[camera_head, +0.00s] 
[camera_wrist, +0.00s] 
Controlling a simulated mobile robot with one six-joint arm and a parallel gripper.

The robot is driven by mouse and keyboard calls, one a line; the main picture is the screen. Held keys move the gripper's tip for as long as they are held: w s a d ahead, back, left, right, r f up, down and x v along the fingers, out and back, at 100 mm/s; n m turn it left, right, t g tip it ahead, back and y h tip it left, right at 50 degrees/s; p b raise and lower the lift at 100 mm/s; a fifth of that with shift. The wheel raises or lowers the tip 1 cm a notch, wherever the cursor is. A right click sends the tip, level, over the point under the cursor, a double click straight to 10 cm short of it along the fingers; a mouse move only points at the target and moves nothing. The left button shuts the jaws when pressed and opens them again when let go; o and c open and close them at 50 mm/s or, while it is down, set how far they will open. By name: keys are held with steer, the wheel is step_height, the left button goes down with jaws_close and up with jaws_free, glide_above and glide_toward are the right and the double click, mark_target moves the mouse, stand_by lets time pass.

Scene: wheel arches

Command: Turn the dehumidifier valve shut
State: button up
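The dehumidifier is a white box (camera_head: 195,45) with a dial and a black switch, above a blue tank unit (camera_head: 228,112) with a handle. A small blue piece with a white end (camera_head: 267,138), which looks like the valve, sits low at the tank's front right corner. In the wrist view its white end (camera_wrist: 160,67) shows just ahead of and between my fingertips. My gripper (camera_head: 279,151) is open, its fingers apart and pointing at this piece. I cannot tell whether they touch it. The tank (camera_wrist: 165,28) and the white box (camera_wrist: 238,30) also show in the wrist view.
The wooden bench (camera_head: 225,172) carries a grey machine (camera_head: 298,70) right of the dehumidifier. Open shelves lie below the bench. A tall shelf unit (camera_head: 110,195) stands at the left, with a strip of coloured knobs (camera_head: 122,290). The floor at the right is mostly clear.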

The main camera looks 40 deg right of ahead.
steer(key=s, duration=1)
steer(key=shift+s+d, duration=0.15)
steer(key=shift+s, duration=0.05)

= = = = =

#### WRITTEN REQUEST
Repeat the material above in full, quoting it exactly.

#### EXERCISE SOLUTION
[camera_head, +0.00s] 
[camera_wrist, +0.00s] 
Controlling a simulated mobile robot with one six-joint arm and a parallel gripper.

The robot is driven by mouse and keyboard calls, one a line; the main picture is the screen. Held keys move the gripper's tip for as long as they are held: w s a d ahead, back, left, right, r f up, down and x v along the fingers, out and back, at 100 mm/s; n m turn it left, right, t g tip it ahead, back and y h tip it left, right at 50 degrees/s; p b raise and lower the lift at 100 mm/s; a fifth of that with shift. The wheel raises or lowers the tip 1 cm a notch, wherever the cursor is. A right click sends the tip, level, over the point under the cursor, a double click straight to 10 cm short of it along the fingers; a mouse move only points at the target and moves nothing. The left button shuts the jaws when pressed and opens them again when let go; o and c open and close them at 50 mm/s or, while it is down, set how far they will open. By name: keys are held with steer, the wheel is step_height, the left button goes down with jaws_close and up with jaws_free, glide_above and glide_toward are the right and the double click, mark_target moves the mouse, stand_by lets time pass.

Scene: wheel arches

Command: Turn the dehumidifier valve shut
State: button up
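The dehumidifier is a white box (camera_head: 195,45) with a dial and a black switch, above a blue tank unit (camera_head: 228,112) with a handle. A small blue piece with a white end (camera_head: 267,138), which looks like the valve, sits low at the tank's front right corner. In the wrist view its white end (camera_wrist: 160,67) shows just ahead of and between my fingertips. My gripper (camera_head: 279,151) is open, its fingers apart and pointing at this piece. I cannot tell whether they touch it. The tank (camera_wrist: 165,28) and the white box (camera_wrist: 238,30) also show in the wrist view.
The wooden bench (camera_head: 225,172) carries a grey machine (camera_head: 298,70) right of the dehumidifier. Open shelves lie below the bench. A tall shelf unit (camera_head: 110,195) stands at the left, with a strip of coloured knobs (camera_head: 122,290). The floor at the right is mostly clear.

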The main camera looks 40 deg right of ahead.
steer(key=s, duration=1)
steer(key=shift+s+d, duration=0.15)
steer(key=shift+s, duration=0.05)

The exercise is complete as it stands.